Shareholder FAQ
Q. How can I change my address?
There are three ways to change your address.
- Address changes can be made by completing the Address Change Notification Form, and returning it to Columbia Stock Transfer Company. To ensure proper changes are made on your account, please complete all sections of the form.
- Address changes can be done by calling us.
- Address changes can be done by email.
Q. What is a Medallion Guarantee?
A signature guarantee is a warranty by the signature guarantor that the endorser of a stock certificate or stock power form is an appropriate person to endorse and thus transfer the security. Signatures on a stock certificate or stock power must have the Medallion Guarantee.

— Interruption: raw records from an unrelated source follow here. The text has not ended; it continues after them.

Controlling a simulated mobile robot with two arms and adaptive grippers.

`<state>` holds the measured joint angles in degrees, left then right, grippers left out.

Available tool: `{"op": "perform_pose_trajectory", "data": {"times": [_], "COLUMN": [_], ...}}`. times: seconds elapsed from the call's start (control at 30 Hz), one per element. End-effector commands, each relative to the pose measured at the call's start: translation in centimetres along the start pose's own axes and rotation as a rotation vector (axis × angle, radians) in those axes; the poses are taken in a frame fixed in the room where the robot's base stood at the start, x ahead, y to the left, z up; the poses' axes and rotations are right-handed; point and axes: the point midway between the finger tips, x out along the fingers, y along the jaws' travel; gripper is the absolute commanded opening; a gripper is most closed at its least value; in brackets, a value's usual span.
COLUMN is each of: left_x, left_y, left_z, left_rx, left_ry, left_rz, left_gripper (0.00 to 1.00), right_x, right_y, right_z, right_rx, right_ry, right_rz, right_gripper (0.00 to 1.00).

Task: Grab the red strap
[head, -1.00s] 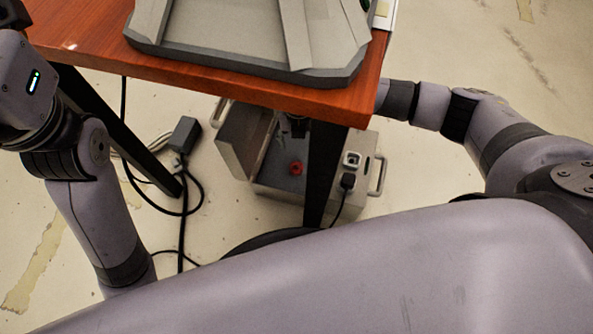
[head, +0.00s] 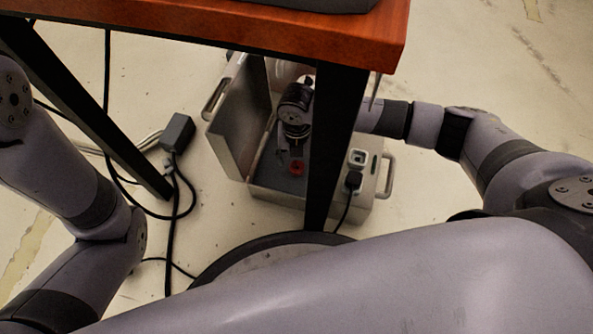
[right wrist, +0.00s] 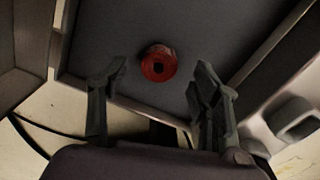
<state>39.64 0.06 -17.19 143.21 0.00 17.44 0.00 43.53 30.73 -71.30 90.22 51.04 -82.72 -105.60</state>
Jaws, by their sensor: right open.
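The red strap (head: 296,168) shows as a small rolled red ring on the grey floor of an open case (head: 285,210) under the table. In the right wrist view the red strap (right wrist: 158,63) has a dark hole in its middle. My right gripper (head: 290,160) reaches down into the case from above, close to the strap. In the right wrist view my right gripper (right wrist: 160,95) is open and empty, and the strap lies beyond its fingertips, between them in the picture. My left arm shows at the left, but its gripper is out of view.
A wooden table (head: 230,28) stands over the case, and its black leg (head: 333,140) stands in front of it. The case's lid (head: 241,120) is raised at the left. Black cables and a power adapter (head: 178,132) lie on the floor to the left.

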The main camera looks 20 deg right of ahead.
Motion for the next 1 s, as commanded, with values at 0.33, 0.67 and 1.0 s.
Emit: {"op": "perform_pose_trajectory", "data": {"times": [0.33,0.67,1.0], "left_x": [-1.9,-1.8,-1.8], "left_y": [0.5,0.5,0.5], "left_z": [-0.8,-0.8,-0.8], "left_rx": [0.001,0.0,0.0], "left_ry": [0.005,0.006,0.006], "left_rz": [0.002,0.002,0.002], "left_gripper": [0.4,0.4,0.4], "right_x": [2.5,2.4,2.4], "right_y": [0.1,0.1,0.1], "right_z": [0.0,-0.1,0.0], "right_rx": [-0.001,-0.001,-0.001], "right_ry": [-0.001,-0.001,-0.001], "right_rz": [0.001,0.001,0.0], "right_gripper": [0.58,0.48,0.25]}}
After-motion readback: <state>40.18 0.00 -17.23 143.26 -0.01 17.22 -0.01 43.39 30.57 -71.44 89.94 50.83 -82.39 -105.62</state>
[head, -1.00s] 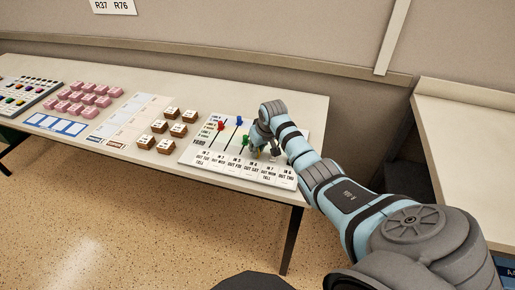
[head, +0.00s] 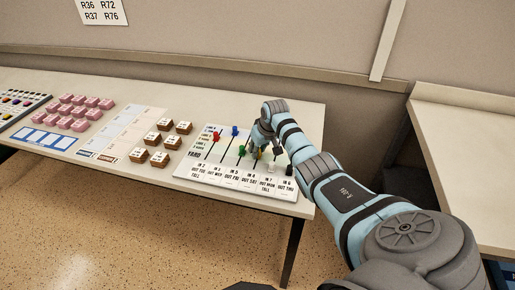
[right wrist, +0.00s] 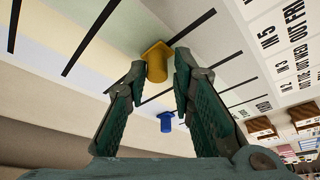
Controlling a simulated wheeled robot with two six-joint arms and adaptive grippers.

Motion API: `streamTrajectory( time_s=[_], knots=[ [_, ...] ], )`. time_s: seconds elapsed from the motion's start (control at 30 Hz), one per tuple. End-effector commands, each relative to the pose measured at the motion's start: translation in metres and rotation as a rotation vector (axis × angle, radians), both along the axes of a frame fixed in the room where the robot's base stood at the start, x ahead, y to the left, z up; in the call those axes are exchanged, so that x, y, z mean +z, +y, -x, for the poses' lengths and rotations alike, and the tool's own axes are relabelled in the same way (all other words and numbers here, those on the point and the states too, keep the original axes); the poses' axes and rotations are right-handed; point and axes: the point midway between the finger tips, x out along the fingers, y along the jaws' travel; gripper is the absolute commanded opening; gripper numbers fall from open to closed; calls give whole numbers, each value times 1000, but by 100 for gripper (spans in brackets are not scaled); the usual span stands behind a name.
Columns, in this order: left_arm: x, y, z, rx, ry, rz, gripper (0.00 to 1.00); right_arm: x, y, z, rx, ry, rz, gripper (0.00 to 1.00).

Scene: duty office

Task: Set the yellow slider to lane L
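The yellow slider (right wrist: 157,62) is a knob standing on a slotted white board (head: 236,181). In the right wrist view it sits between the fingertips of my right gripper (right wrist: 155,70), at the open end. The fingers are apart, with visible gaps on the sides; I cannot tell contact. In the head view my right gripper (head: 258,145) is over the right half of the board and hides most of the yellow slider. Lane names stand at the board's left; they are too small to read surely. My left gripper is not in view.
Other sliders stand close by: red (head: 216,137), blue (head: 235,131) and green (head: 241,151), with white and black knobs to the right. Wooden blocks (head: 159,159), pink blocks (head: 73,112) and a button panel (head: 20,105) lie left on the table. The wall is behind.

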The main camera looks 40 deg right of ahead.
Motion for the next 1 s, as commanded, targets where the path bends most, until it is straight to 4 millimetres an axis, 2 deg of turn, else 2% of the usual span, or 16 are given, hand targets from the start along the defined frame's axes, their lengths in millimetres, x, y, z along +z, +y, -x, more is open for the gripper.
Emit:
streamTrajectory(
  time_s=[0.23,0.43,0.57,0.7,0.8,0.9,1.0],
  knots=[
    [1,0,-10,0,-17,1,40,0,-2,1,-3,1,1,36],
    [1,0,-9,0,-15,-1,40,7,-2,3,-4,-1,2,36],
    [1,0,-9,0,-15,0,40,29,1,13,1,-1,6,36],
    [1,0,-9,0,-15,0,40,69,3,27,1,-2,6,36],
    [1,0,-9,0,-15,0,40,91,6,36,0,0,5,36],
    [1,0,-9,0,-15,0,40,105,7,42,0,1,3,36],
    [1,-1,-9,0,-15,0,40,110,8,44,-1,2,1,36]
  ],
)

A Medallion Guarantee is also used to validate the genuineness of a document. It is backed by a bond and protects the issuer of the security and their transfer agent from fraudulently transferred securities. A Medallion Guarantee may be obtained from most major banks, brokerage firms or credit unions.

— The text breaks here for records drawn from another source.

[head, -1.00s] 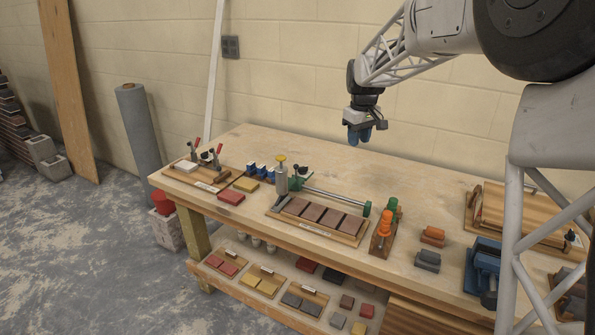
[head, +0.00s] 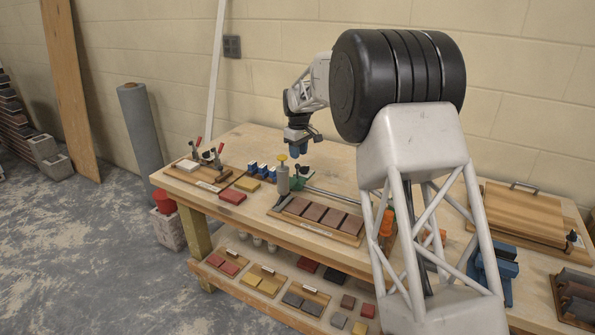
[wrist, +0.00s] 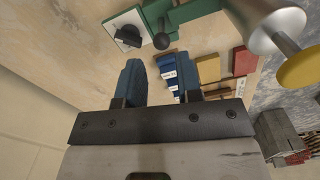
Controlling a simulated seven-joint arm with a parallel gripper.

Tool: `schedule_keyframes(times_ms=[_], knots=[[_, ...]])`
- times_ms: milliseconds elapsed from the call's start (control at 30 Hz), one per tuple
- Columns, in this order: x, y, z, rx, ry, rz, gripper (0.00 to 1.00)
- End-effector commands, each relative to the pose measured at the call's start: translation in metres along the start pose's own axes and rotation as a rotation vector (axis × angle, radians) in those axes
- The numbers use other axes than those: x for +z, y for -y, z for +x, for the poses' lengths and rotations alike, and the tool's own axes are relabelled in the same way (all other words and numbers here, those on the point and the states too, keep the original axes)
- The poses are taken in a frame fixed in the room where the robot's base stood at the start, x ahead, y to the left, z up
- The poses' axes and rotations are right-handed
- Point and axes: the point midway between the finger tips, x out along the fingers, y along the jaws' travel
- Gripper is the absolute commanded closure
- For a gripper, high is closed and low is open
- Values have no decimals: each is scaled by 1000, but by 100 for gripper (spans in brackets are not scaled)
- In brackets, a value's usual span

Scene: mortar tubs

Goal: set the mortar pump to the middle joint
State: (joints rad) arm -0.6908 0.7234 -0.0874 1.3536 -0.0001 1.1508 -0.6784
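The mortar pump (head: 283,179), a grey cylinder with a yellow knob on top, stands upright at the left end of the board of dark tiles (head: 317,218). The gaps between the tiles are the joints, and a metal rail (head: 325,191) runs behind them. My gripper (head: 297,152) hovers above and just behind the pump, not touching it. In the wrist view my gripper (wrist: 160,80) has its two blue fingers apart with nothing held. The pump (wrist: 275,28) shows at upper right there, outside the fingers, its yellow knob toward the camera.
A green bracket with a black knob (head: 295,172) stands beside the pump. Blue blocks (head: 262,170), a yellow brick (head: 247,184) and a red brick (head: 232,196) lie left. A clamp board (head: 198,175) is farther left. My arm covers part of the bench's right side.

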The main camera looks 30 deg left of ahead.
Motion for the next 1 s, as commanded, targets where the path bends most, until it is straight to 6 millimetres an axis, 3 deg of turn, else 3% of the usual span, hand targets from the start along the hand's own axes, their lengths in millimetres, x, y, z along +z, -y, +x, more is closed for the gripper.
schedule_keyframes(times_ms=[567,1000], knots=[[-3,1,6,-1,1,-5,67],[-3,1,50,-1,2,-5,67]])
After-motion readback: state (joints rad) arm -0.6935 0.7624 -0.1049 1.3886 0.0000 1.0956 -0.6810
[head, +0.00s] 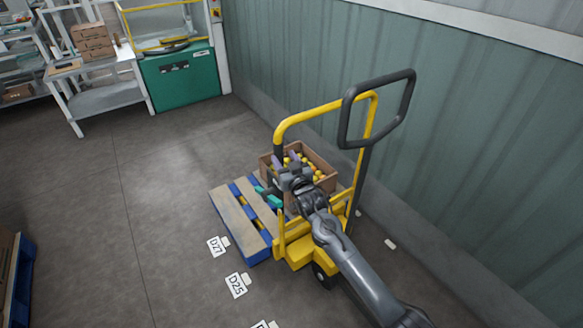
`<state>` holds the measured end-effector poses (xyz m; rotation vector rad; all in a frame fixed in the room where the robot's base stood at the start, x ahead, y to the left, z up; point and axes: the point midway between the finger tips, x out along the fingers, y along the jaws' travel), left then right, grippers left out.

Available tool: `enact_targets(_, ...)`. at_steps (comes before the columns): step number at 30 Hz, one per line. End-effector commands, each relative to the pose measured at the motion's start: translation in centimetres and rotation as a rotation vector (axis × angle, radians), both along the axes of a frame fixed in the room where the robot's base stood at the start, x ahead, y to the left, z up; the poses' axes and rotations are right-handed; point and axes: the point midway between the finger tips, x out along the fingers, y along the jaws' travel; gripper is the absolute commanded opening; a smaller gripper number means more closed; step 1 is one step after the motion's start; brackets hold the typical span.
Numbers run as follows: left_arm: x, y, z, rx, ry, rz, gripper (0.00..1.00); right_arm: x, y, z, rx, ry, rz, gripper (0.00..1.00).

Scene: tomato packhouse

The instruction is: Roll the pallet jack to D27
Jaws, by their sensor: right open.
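The yellow pallet jack (299,252) stands right of the picture's middle, close to the green wall. Its black loop handle (409,98) rises at the upper right, beside a yellow frame bar. A blue-edged wooden pallet (229,216) lies at the jack's front, and a cardboard box (325,182) of yellow fruit is on the load. The floor label D27 (216,246) lies just left of the pallet's near corner. My right gripper (286,160) is open in front of the box, below the handle and apart from it. It hides part of the box and jack. My left gripper is out of view.
Label D25 (236,285) lies nearer, with another label cut off at the bottom edge. The green wall (480,150) bounds the right side. A green machine (181,77) and a table (104,95) with boxes stand at the back. The left-centre floor is clear. Another blue pallet shows at the left edge.

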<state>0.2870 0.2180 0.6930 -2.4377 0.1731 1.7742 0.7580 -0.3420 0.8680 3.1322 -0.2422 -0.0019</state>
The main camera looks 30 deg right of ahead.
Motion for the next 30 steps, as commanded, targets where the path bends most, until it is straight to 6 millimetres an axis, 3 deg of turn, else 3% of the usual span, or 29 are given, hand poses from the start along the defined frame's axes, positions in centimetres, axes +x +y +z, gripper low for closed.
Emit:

Q. How do I transfer my stock certificate to another person or entity?
You will need the following documents to transfer your stock certificate:
- Your stock certificate(s)
- Completed Stock Power Form and be sure to include signatures from all registered owners (signatures must be guaranteed by an eligible financial institution that participates in a Medallion Signature Guarantee Program)

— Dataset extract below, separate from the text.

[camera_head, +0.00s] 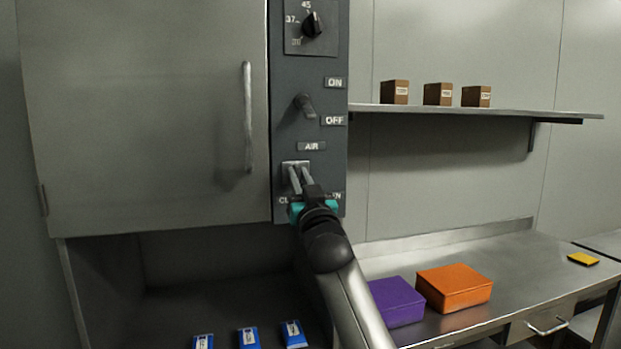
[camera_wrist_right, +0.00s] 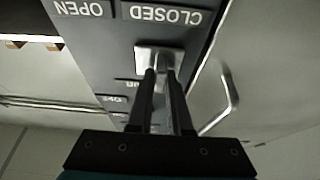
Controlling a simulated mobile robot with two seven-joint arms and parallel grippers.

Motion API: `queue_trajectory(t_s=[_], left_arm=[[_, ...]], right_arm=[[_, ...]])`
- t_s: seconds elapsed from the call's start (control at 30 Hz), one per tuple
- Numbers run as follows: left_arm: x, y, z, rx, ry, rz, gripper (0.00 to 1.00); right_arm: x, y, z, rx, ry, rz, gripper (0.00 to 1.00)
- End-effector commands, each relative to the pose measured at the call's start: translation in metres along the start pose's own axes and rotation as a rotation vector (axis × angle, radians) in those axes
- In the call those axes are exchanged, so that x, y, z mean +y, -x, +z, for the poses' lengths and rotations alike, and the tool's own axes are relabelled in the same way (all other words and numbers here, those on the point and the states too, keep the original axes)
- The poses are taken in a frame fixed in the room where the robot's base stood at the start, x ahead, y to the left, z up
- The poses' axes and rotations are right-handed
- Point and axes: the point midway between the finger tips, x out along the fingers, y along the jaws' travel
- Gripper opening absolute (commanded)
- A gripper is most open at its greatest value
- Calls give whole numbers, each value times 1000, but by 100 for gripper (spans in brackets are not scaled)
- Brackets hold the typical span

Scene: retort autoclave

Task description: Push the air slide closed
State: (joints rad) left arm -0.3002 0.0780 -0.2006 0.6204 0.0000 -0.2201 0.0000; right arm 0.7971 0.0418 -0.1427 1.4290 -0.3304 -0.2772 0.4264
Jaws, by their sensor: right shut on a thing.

- Instructions for transfer: you need to provide the complete name, mailing address and Social Security Number or Tax Identification Number of all transferees
- Legal documents such as birth or death certificates, court appointments, corporate resolutions or incumbencies (all documents must be original or Medallion Signature Guaranteed and currently dated)
Q. How can I register my stock certificate?
There are various types of stock certificate ownership. We will register or re-register your certificate according to the instructions that you provide. Some of the more common, acceptable forms of stock certificate registration are as follows:
Individual Registration - shares are registered to an individual person or entity, such as a corporation or partnership.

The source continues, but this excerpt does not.